I suspect other successful things that happened after I was there were run as "startups" though (I'd guess Alexa?).

But in general every other time I've seen those happen at other companies they've been completely miserable failures.

Working in IT, usually those "startups" are full of Dunning Krugers who mostly go to war against the corporate IT and don't actually have very good business ideas (and honestly the corporate IT has been run like crap and deserved it, but that doesn't actually help launch your product).

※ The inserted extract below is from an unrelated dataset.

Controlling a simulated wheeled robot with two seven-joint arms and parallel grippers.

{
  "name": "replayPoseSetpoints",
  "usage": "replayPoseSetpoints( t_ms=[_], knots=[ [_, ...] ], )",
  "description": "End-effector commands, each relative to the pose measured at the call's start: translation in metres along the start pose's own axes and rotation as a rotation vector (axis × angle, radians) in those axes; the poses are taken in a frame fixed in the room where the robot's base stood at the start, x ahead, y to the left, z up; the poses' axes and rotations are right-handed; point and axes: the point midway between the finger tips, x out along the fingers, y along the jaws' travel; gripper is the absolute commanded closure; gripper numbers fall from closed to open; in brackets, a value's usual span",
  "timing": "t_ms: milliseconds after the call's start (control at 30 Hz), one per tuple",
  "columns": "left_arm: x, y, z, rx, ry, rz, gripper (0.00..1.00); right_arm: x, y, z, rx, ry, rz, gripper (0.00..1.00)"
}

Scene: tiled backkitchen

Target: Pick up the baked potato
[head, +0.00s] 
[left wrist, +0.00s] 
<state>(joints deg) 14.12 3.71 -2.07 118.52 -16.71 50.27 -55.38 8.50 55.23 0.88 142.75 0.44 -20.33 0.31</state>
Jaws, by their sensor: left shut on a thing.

They're usually fed a bunch of ego-food about how they're the special children which will entirely transform the next generation of the company, and then they wind up fighting with everyone else.




> The creation of EC2 originally (which at the time was not AWS -- AWS was originally the XML-RPC and SOAP APIs that allowed people to interact with the www.amazon.com website) was done by a skunkworks project in South Africa.

AWS did indeed start out with E-commerce Services (2002) and Alexa Internet APIs (2004), but in mid-2003, when Andy Jassy took over AWS from Colin Bryar, he completely changed its charter to build an "Internet Operating System" instead. EC2 happened in South Africa in 2004 after Jassy and others had ear-marked compute as one of the key building blocks, along with Storage (S3) and Database (RDS / SimpleDB). In fact, S3 launched before EC2 did. SQS launched even before that, in 2004, though in limited beta.

https://en.wikipedia.org/wiki/AWS#History


Yeah, it was a bit messier than that though. There was a ton of internal politics between 2004-2006, that Wikipage makes it sound way too clean. You're right though that S3 and SQS launched before EC2 did, but EC2 was highly politically charged internally. I don't know that it would have happened if they didn't ship development off to South Africa.